NABLUS, Palestinian Territories: Around 1,500 Israeli Jews prayed at a contested tomb in the occupied West Bank city of Nablus on Thursday morning, and a settler leader hailed an “important step” toward establishing Israeli sovereignty over the site.
Jews believe Joseph’s Tomb in the north of the Palestinian territory is the burial site of the Biblical patriarch Joseph.
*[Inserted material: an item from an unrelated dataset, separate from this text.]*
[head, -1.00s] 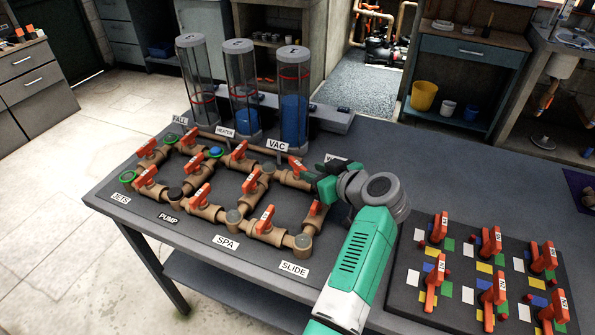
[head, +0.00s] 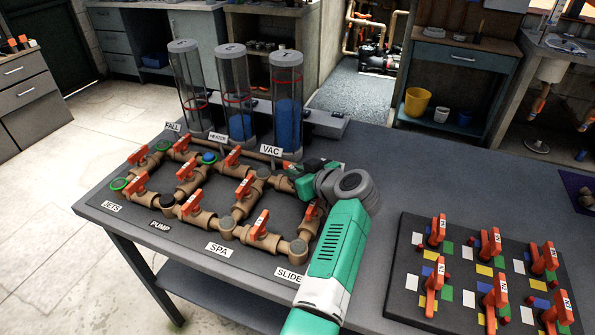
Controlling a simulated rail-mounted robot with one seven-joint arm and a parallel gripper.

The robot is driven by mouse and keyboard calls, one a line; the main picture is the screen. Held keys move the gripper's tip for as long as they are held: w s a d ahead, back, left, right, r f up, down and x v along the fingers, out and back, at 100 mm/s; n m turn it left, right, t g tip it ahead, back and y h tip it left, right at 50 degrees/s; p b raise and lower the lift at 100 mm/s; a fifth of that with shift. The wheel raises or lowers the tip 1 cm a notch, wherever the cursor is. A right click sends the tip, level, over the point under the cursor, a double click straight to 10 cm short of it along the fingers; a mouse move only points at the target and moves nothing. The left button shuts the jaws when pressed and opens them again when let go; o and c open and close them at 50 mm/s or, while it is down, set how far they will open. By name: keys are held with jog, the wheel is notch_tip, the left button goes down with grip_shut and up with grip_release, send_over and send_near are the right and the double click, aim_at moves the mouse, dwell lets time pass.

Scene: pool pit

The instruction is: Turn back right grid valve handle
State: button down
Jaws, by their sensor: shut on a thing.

Muslims consider it the burial place of a local religious figure.
The entry of Jewish pilgrims often sparks clashes with Palestinians, who claim the visits are a provocation.
Thursday’s prayer was exceptional as worshippers performed the Jewish morning service known as the Shacharit, which is celebrated after sunrise.
For a quarter of a decade, Israeli authorities have only allowed Jews to come and pray at the site at night.
“This is a significant and important step toward... ensuring the full return of the people of Israel and the State of Israel to this holy place,” said Yossi Dagan, the head of the Shomron regional council which administers Israeli settlements in the northern West Bank.
“For the first time in 25 years, Jews prayed in broad daylight at Joseph’s Tomb,” the council said in a statement.
The tomb lies within the built up area of Nablus in the West Bank’s Area A, which under the Oslo Accords signed in the 1990s falls under the administration of the Palestinian Authority.
Since the Israeli military vacated the site in 2000, Jewish pilgrims can only visit in groups escorted by troops.
AFP footage from the site on Thursday morning showed crowds of Jewish pilgrims praying, some wearing small leather boxes called tefillin, containing religious verses, on their heads.
The Israeli army has long supervised the entry of ultra-Orthodox Jews for a nighttime prayer on the first day of each month of the Hebrew calendar.
But Israeli media reported that, in December, Defense Minister Israel Katz had issued directives to the military to allow more visits to the tomb and not only at night.
Previously, buses of visitors escorted by the army had to leave the site by 4:00 am at the latest.
An AFP journalist at the scene said around 25 full buses arrived during the night carrying ultra-nationalists from Israeli settlements in the West Bank, as well as ultra-Orthodox Jews from settlements and from inside Israel.
The buses departed at 7:00 am, escorted by military vehicles, the journalist said.
Israel has occupied the West Bank since 1967 and Israeli settlements there are considered illegal under international law.
An Israeli military spokesperson told AFP that “all was done according to the orders of the political echelon, not an army initiative.”
“The political echelon decided to extend the opening hours and (the military) is subordinate to their instructions.”